> _EXERCISE PROMPT_
Write out the material exactly, leaving every picture behind.

> _DATA EXCERPT_
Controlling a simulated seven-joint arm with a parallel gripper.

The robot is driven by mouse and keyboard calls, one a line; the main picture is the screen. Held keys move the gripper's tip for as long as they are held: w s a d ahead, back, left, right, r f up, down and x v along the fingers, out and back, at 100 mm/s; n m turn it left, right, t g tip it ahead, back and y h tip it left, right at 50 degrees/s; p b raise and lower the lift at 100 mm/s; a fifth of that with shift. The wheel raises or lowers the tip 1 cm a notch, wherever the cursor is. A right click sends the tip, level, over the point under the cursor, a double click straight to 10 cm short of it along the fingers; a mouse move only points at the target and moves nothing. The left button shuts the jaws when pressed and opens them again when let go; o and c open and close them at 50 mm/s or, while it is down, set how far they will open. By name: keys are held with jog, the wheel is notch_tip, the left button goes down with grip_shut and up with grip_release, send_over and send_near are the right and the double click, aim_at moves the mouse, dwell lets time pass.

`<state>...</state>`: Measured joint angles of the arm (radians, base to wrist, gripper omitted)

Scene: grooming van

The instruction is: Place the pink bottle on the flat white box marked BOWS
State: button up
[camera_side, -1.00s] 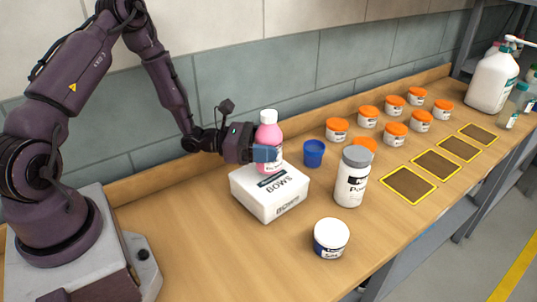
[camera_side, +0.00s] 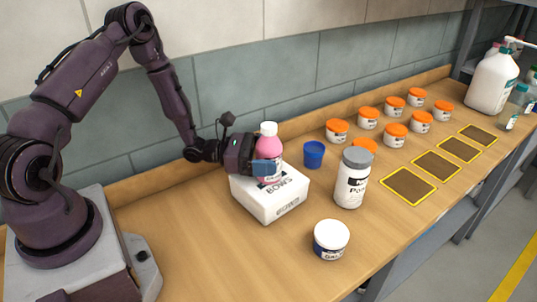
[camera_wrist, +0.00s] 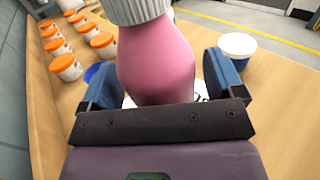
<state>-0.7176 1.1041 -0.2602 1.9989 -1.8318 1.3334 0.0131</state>
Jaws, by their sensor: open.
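The pink bottle (camera_side: 268,146) with a white cap stands upright over the flat white box marked BOWS (camera_side: 268,205). Its base appears to rest on the box top, though my gripper hides part of it. My gripper (camera_side: 268,168) is low beside the bottle, its blue fingers around it. In the wrist view the pink bottle (camera_wrist: 158,62) stands between the two open blue fingers (camera_wrist: 158,85), with a gap visible on each side. A bit of the white box shows beneath it.
A blue cup (camera_side: 314,154) stands right of the box, beside a white bottle with a grey lid (camera_side: 351,180). A white jar (camera_side: 331,239) is in front. Several orange-lidded jars (camera_side: 368,118) and yellow-edged dark mats (camera_side: 409,186) lie farther right. The front-left bench is clear.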

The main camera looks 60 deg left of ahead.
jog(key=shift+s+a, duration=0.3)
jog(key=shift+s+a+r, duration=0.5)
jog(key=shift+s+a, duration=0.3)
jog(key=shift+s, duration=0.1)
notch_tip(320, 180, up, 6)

> _FULL RESPONSE_
Controlling a simulated seven-joint arm with a parallel gripper.

The robot is driven by mouse and keyboard calls, one a line; the main picture is the screen. Held keys move the gripper's tip for as long as they are held: w s a d ahead, back, left, right, r f up, down and x v along the fingers, out and back, at 100 mm/s; n m turn it left, right, t g tip it ahead, back and y h tip it left, right at 50 degrees/s; p b raise and lower the lift at 100 mm/s; a fifth of that with shift. The wheel raises or lowers the tip 1 cm a notch, wherever the cursor is. A right click sends the tip, level, over the point under the cursor, a double click straight to 10 cm short of it along the fingers; a mouse move only points at the target and moves nothing. The left button shuts the jaws when pressed and opens them again when let go; o and c open and close them at 50 mm/s or, while it is down, set how far they will open. By name: keys are held with jog, the wheel is notch_tip, the left button goes down with grip_shut and up with grip_release, send_over and send_near are the right and the double click, aim_at moves the mouse, dwell lets time pass.

`<state>...</state>`: Measured joint angles of the arm (radians, base to wrist, gripper omitted)

Scene: grooming van

The instruction is: Place the pink bottle on the flat white box marked BOWS
State: button up
[camera_side, -1.00s] 
[camera_side, +0.00s] 
[camera_wrist, +0.00s] 
<state>-0.7176 1.1041 -0.2602 1.9989 -1.8318 1.3334 0.0131</state>
Jaws, by their sensor: open.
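The pink bottle (camera_side: 268,146) with a white cap stands upright over the flat white box marked BOWS (camera_side: 268,205). Its base appears to rest on the box top, though my gripper hides part of it. My gripper (camera_side: 268,168) is low beside the bottle, its blue fingers around it. In the wrist view the pink bottle (camera_wrist: 158,62) stands between the two open blue fingers (camera_wrist: 158,85), with a gap visible on each side. A bit of the white box shows beneath it.
A blue cup (camera_side: 314,154) stands right of the box, beside a white bottle with a grey lid (camera_side: 351,180). A white jar (camera_side: 331,239) is in front. Several orange-lidded jars (camera_side: 368,118) and yellow-edged dark mats (camera_side: 409,186) lie farther right. The front-left bench is clear.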

The main camera looks 60 deg left of ahead.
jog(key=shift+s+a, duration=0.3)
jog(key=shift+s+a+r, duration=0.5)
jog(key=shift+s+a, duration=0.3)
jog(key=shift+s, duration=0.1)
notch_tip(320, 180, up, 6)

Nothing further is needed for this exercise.